After passing the second test and sailing through a physical at Great Lakes Naval Station several weeks later, Berry was on his way to becoming a Marine with an aviation guarantee.
“I was very physically fit, so I performed well during the brutal physical training at Officer Candidates School,” recalls Berry, a former quarterback and captain of the Simpson Storm football team. “Then, I was called downstairs. There was a brigadier general, a colonel, and a major. I thought, ‘What did I do wrong?’ They said, ‘We want you to be the first Marine to go to Army Flight School.’” As Berry contemplated the offer, the major added, “Candidate Berry, you’ll get 25 extra dollars a day, and you don’t have to go to the basic school. You can go directly to Army Flight School.”
“I said I’d love to do it and I was shipped off to Mineral Wells, Texas, where I learned to fly helicopters,” Berry says. “They needed helicopter pilots because they were losing too many of them in Vietnam.”
In January 1969, Berry began a 13-month tour of Vietnam, flying U.S. troops in and out of combat. “It was quite intense,” he says. “I was never shot down, but I took 76 hits in one reconnaissance extract.”
Berry returned to the States in February 1970, and the Marines, staying true to their commitment, sent him to jet transition training in Meridian, Mississippi. There, he learned to fly fixed-wing planes and served as an instructor until he was transitioned to flying OV-10 Broncos.
As the situation in Vietnam escalated in 1974, a former commander tapped Berry’s expertise flying CH-46 helicopters and asked him to relocate to Okinawa to assist in the impending evacuations. It’s likely that Berry’s expertise also landed him the Embassy Snatch mission during the fall of Saigon on April 29, 1975.
On that historic day, Berry and 70 other Marine, Air Force, Navy, and Air America helicopter pilots flew nonstop from the grounds and roof of the U.S. Embassy to ships waiting off the coast. Together, they airlifted nearly 7,000 Americans, South Vietnamese, and foreign nationals to safety.
There was only one hitch. The ambassador refused to come. It occurred to Berry that the ambassador was allowing others to leave first and may even be prepared to go down with the ship, so to speak. But the young Marine was determined to complete his mission.
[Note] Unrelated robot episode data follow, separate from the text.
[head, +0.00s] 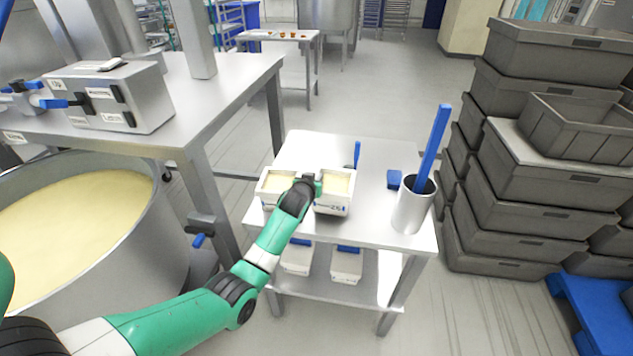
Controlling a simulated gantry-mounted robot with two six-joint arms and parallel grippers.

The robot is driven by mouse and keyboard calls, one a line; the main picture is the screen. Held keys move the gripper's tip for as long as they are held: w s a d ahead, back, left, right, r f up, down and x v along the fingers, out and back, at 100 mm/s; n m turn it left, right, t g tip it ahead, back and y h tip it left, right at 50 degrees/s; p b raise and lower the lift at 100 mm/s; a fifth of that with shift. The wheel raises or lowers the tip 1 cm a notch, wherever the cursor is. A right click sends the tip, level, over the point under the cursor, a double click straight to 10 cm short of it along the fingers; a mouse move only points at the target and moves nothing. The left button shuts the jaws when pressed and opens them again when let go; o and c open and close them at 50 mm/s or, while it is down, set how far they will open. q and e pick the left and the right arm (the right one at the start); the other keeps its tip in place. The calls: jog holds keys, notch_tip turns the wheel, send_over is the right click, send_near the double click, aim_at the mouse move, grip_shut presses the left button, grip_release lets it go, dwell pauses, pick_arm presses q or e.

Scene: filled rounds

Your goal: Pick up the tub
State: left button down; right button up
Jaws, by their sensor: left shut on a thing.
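The fingertips are mostly hidden, and I cannot tell whether that tub is clear of the tabletop. My right gripper is not in view.
A white cylinder (411,211) holding a tall blue tool stands on the table's right, near a blue block (394,179). Two more tubs (346,265) are on the lower shelf. Stacked grey crates (530,180) stand right; a large vat (75,225) stands left.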

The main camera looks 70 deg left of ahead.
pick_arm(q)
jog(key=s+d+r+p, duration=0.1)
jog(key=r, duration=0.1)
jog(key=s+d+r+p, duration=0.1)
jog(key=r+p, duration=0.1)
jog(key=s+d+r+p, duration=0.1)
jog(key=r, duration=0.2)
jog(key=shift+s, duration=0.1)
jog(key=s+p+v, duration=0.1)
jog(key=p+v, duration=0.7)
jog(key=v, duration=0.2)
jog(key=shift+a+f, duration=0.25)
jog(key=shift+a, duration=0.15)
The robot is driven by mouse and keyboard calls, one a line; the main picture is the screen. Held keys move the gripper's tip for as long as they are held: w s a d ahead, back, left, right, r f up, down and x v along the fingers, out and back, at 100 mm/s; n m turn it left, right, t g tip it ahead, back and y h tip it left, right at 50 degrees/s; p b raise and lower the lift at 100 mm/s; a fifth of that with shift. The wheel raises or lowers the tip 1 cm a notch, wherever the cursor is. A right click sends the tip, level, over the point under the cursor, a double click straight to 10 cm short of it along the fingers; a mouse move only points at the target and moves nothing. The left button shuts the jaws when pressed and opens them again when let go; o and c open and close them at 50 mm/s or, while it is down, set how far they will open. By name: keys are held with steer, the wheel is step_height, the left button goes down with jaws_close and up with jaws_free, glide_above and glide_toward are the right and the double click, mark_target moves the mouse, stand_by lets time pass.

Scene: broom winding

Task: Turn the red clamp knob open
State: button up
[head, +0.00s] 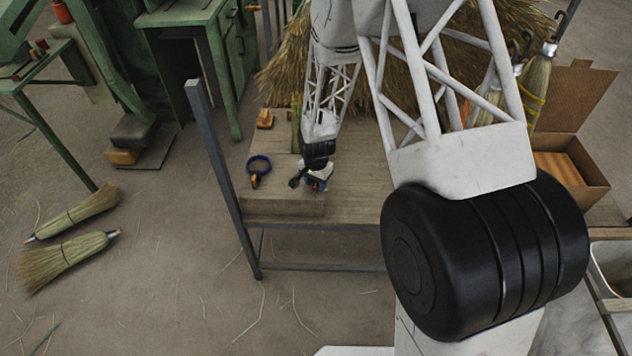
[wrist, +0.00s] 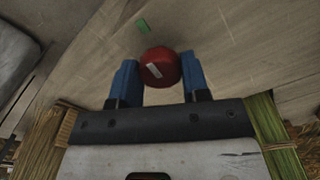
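The red clamp knob (wrist: 160,67) is round, with a short slanted white mark on its face. In the wrist view it sits between the two blue fingertips of my gripper (wrist: 160,80), and both fingers appear to touch its sides. In the head view my gripper (head: 317,178) points down over the near part of the wooden table (head: 350,190). Only a small bit of red shows there, and the arm hides most of the knob. A small green mark (wrist: 142,26) lies on the surface just beyond the knob in the wrist view.
A straw bundle (head: 285,70) stands behind. A grey post (head: 222,175) rises at the table's left edge. A cardboard box (head: 570,165) stands at right.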

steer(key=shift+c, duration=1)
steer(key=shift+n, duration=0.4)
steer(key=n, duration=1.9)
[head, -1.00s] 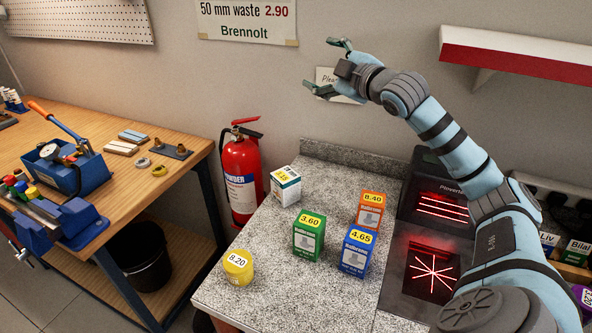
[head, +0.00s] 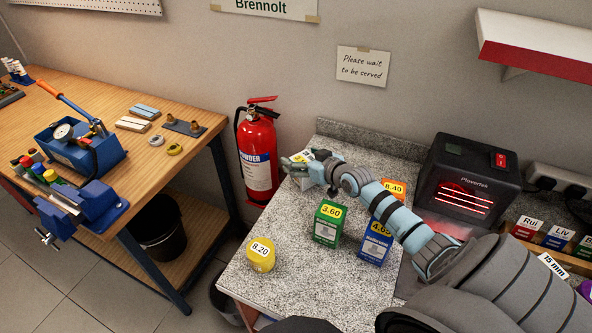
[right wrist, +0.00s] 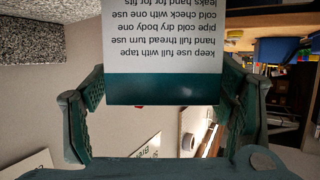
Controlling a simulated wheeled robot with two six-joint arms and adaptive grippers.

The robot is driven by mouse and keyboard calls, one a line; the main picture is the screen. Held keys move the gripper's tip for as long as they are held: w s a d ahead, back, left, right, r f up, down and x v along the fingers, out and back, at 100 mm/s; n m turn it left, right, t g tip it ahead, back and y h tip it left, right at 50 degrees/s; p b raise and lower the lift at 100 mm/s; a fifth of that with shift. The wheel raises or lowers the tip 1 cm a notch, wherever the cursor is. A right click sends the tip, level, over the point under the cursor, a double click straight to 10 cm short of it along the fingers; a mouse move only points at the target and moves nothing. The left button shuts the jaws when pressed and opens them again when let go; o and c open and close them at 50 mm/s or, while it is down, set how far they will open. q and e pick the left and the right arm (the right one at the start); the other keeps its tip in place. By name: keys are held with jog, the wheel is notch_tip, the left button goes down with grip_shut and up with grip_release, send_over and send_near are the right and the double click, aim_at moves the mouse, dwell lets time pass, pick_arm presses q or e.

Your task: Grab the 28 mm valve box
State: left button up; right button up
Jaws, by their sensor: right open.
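A white box with a teal band and a yellow label (head: 302,156) stands at the back left of the granite counter, mostly covered by my right gripper (head: 295,166). In the right wrist view the box (right wrist: 160,55) fills the space between the two open fingers, with printed text on the facing side. A green box (head: 327,224), a blue box (head: 375,243) and an orange box (head: 393,187) stand nearby, the last two partly behind my right arm. No 28 mm marking is readable. My left gripper is not in view.
A yellow tub (head: 261,255) stands at the counter's front left. A red extinguisher (head: 257,153) is just left of the counter. A black heater (head: 467,180) with glowing bars stands right, beside a rack of small boxes (head: 556,243).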

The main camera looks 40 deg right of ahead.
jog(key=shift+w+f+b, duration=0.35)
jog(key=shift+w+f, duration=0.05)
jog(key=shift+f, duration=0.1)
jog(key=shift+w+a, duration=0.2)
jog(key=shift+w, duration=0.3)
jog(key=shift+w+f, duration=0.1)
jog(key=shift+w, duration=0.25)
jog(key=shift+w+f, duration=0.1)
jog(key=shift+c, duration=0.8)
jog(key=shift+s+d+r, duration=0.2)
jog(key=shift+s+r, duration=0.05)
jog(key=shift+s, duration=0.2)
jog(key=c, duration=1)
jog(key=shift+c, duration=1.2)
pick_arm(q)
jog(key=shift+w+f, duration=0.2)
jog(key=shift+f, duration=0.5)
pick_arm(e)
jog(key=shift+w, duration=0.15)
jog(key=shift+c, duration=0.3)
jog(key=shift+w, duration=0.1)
“The interesting thing is the crowds in and around the embassy never got smaller,” says Berry. The helicopters, which typically held 20 armed soldiers, were being packed with 60 to 70 Vietnamese on every trip. “About every fourth trip, I get vectored to the USS Blue Ridge, and each time I land, General Carey and Admiral Whitmire ask where the ambassador is. I think to myself, ‘You have communication with the embassy; I don’t. This is crazy!’”
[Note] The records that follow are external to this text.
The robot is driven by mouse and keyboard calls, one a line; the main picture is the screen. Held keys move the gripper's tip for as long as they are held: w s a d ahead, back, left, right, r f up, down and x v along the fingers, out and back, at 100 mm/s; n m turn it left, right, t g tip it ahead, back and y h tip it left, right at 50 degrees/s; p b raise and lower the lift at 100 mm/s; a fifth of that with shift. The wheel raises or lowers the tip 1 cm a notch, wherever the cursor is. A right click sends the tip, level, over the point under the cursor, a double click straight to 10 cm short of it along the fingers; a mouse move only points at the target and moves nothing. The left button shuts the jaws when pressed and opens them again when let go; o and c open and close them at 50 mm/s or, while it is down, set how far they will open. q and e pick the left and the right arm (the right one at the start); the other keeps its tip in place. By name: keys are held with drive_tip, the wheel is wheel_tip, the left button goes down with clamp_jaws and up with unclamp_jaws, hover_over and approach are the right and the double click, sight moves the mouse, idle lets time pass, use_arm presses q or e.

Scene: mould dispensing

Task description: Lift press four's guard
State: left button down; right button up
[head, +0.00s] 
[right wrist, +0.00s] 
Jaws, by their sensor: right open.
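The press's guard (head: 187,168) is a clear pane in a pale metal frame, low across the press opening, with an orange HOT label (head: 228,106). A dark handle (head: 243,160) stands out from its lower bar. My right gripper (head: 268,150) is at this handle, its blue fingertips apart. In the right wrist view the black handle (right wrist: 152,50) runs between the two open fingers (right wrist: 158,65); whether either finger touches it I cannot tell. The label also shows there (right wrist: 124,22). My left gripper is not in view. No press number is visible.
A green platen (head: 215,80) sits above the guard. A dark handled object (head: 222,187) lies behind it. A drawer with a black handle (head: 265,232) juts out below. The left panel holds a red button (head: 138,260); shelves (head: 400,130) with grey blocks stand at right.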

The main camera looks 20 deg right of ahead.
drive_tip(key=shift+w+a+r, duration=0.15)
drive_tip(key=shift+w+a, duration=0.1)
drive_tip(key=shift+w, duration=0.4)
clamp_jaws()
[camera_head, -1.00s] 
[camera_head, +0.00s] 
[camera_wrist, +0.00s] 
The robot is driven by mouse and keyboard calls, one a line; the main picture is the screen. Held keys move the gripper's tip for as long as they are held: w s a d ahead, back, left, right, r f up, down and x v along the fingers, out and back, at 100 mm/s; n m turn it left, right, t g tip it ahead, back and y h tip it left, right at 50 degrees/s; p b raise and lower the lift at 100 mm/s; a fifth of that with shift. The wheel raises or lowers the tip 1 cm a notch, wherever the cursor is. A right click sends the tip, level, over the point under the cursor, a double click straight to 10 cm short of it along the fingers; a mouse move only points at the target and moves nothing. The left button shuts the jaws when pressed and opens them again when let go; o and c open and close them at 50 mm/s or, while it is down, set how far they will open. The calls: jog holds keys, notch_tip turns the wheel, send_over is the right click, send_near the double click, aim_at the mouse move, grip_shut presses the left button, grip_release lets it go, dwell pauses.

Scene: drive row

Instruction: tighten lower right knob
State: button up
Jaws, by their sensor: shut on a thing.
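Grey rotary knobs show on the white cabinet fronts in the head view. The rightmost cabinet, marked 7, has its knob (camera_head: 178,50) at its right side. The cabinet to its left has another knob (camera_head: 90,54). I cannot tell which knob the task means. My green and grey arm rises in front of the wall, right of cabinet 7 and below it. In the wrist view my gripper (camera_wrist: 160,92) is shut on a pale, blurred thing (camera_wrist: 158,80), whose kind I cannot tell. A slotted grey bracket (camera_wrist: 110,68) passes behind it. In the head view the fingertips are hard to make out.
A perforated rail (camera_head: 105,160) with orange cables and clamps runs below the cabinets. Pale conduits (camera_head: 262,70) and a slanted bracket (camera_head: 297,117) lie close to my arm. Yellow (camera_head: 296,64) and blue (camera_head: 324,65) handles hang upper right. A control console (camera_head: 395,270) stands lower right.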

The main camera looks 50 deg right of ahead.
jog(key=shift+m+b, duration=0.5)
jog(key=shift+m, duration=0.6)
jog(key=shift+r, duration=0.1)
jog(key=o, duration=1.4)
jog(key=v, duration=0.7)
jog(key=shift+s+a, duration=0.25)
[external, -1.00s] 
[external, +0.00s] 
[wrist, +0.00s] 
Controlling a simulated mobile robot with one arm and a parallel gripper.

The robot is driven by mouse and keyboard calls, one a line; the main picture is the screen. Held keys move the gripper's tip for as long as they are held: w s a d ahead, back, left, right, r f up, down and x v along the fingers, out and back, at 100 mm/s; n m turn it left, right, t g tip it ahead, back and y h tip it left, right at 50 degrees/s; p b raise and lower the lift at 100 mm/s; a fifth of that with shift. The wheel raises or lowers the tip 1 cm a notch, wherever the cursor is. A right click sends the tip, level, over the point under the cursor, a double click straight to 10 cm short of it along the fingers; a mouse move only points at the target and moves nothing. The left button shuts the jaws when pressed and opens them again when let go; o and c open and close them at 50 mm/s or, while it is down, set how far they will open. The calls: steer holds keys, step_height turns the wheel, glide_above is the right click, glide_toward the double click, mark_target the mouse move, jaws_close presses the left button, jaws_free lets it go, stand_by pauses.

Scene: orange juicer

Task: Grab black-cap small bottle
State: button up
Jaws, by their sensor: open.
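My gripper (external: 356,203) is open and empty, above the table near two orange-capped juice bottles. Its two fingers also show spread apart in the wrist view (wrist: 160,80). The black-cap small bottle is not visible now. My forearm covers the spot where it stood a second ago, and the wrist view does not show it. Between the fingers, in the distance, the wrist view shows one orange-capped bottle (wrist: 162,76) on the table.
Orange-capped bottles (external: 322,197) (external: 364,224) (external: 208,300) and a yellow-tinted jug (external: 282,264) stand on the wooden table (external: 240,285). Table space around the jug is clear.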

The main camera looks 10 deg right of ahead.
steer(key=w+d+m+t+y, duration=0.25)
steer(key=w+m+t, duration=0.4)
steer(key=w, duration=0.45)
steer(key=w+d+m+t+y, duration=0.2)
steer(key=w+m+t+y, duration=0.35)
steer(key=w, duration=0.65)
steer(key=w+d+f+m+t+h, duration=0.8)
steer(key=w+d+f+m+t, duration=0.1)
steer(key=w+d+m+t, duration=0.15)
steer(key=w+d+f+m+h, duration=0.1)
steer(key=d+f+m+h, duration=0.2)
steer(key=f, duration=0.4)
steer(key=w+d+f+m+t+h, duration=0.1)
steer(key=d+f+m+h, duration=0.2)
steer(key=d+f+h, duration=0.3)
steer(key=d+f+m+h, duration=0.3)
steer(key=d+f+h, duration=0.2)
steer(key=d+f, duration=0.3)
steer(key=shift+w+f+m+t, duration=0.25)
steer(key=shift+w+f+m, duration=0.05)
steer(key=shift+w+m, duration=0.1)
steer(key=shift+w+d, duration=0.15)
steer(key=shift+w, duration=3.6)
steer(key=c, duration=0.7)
As the day wore on and he made more trips to and from the embassy, Berry noticed smoke billowing from barrels on the embassy property. “I realized they were burning documents and money,” he says.
As nighttime approached and the weather started to deteriorate, Berry’s CH-46 started taking more small-arms fire. In the streets, he could see men in uniform, but it was unclear whose side they were on. “At 10 p.m. the crowd is no smaller, and I’m thinking we can’t finish this.”
In the ensuing hours, Berry and his wingman realized that there were fewer helicopters in the air, and by 1 a.m. radio chatter had ceased. “At about 3:30 or 4 a.m., I called helicopter direction control on the USS Okinawa to report that I could see tanks getting closer to the city, but there were still lots of people at the embassy, including the ambassador.” Direction control also confirmed that there were only two helicopters still flying. Operation Frequent Wind had been shut down for crew rest and maintenance, but nobody bothered to inform Berry.
“Now I’m frustrated, angry, and in Marine Corps terms, really pissed off,” says Berry. “So, I fly back in and I land at the embassy at 4:56 a.m. When they load more Vietnamese and third-country nationals onto the helicopter, I tell the crew chief, ‘Get them off, we’re not taking them.’ I call Marine security and say, ‘Go tell the ambassador that this aircraft isn’t leaving the roof until he’s on board.’ Then, in my best aviator voice, I say ‘The president sends.’”
“Suddenly, the ambassador and his whole entourage are on board,” exclaims Berry. “Now, I’m flying out and thinking I could’ve done this 10 hours ago! I radio out, ‘Tiger! Tiger! Tiger!’ and I go back to the USS Blue Ridge, where the general tells me I need to do one more trip to rescue combat Marines and Marine security guards on the roof.”
Berry flew more hours than anyone else that day, making 14 to 16 trips in 18.3 hours and personally evacuating more than 300 people.
He went on to hold numerous command and staff positions in the Marine Corps, including commanding officer of Marine Air Group 36, where he oversaw 60 aircraft and 3,000 Marines supporting fleet operations during Operation Desert Shield. He retired in 1993 from a post at Camp Lejeune.
Since then, Berry’s mission during the fall of Saigon has been the subject of numerous media stories and documentaries. The Lady Ace 09 is at the Flying Leatherneck Aviation Museum in California.
Last year, Gerry and Kate Berry were invited to Tampa to attend a reunion of the Marines he rescued on his final trip to the embassy roof. “I had never met them because they were all loaded in the back of the helicopter,” explains Berry, “but they all said, ‘Our moms thank you so much!’”
As for Ambassador Martin, Berry never saw him again. “I always wondered how long he would’ve stayed at the embassy.”
“The interesting thing,” he says with a twinkle in his eye, “President Ford could’ve ordered him out. Henry Kissinger, his direct boss, could’ve ordered him out. The general or admiral could’ve encouraged him to get out. Instead, he was ordered out by a roguishly handsome 30-year-old Marine. Somebody had to do it!”